:: Provided material ::
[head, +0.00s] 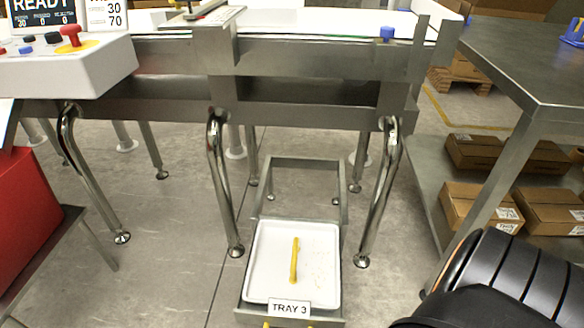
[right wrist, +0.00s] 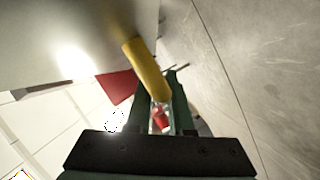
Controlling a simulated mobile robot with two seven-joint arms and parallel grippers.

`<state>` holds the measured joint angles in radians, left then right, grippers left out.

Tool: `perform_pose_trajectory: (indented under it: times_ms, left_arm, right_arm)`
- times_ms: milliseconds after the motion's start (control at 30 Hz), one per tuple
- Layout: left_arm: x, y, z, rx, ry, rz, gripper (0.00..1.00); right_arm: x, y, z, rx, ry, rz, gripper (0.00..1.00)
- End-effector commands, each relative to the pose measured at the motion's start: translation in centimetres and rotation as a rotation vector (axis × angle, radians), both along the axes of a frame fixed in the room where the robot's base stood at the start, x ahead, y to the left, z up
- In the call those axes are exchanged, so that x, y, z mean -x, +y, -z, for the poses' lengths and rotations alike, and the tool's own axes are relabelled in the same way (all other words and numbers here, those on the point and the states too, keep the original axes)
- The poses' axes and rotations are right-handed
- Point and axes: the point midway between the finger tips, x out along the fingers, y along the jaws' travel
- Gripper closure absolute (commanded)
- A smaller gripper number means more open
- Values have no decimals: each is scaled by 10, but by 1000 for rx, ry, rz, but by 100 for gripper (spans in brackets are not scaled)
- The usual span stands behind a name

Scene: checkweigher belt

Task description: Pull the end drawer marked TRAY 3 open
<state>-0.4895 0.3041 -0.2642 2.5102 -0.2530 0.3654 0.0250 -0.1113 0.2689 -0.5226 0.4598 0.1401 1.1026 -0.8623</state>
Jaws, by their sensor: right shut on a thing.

:: Objective ::
Quote each line of the listing exactly, but leave the pictures out.

:: Exercise output ::
[head, +0.00s] 
[right wrist, +0.00s] 
Controlling a simulated mobile robot with two seven-joint arms and parallel grippers.

`<state>` holds the measured joint angles in radians, left then right, grippers left out.

Tool: `perform_pose_trajectory: (indented under it: times_ms, left_arm, right_arm)`
- times_ms: milliseconds after the motion's start (control at 30 Hz), one per tuple
- Layout: left_arm: x, y, z, rx, ry, rz, gripper (0.00..1.00); right_arm: x, y, z, rx, ry, rz, gripper (0.00..1.00)
- End-effector commands, each relative to the pose measured at the motion's start: translation in centimetres and rotation as a rotation vector (axis × angle, radians), both along the axes of a frame fixed in the room where the robot's base stood at the start, x ahead, y to the left, z up
- In the call those axes are exchanged, so that x, y, z mean -x, +y, -z, for the poses' lengths and rotations alike, and the tool's own axes are relabelled in the same way (all other words and numbers here, those on the point and the states too, keep the original axes)
- The poses' axes and rotations are right-handed
- Point and axes: the point midway between the finger tips, x out along the fingers, y along the jaws' travel
- Gripper closure absolute (commanded)
- A smaller gripper number means more open
- Values have no decimals: each is scaled by 10, but by 1000 for rx, ry, rz, but by 100 for gripper (spans in brackets are not scaled)
- The usual span stands behind a name

Scene: checkweigher belt

Task description: Pull the end drawer marked TRAY 3 open
<state>-0.4895 0.3041 -0.2642 2.5102 -0.2530 0.3654 0.0250 -0.1113 0.2689 -0.5226 0.4598 0.1401 1.1026 -0.8623</state>
Jaws, by their sensor: right shut on a thing.

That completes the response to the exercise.